* _The exercise_
The lines from the top of the material through the line with "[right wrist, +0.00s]" are to be set down exactly. Leave the pictures out.

— start Provided material —

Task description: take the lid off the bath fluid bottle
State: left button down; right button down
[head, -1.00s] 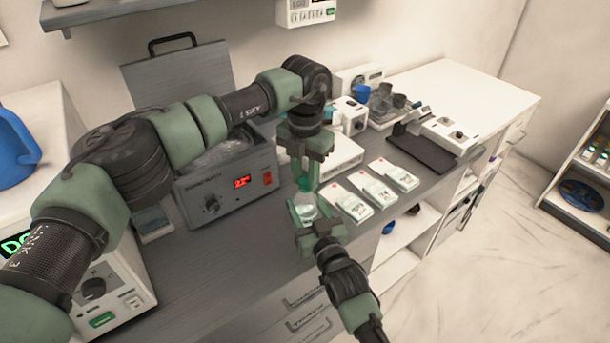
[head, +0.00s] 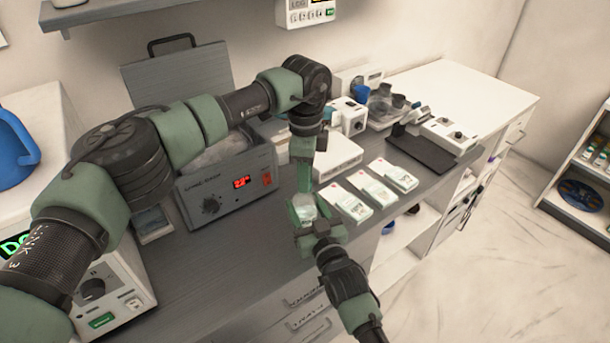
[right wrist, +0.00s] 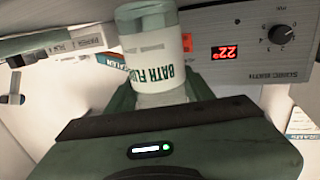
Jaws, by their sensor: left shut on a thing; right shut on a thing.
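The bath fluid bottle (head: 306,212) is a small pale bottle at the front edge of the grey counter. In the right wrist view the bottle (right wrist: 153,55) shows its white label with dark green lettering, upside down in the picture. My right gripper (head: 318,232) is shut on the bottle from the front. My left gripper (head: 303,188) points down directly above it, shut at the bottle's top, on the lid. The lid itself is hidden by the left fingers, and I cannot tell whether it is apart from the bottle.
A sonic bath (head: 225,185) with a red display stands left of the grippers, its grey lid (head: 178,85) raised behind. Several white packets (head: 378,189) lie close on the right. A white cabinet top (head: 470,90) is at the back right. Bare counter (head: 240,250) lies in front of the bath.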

— end Provided material —

* _Full output_
Task description: take the lid off the bath fluid bottle
State: left button down; right button down
[head, -1.00s] 
[head, +0.00s] 
[right wrist, +0.00s] 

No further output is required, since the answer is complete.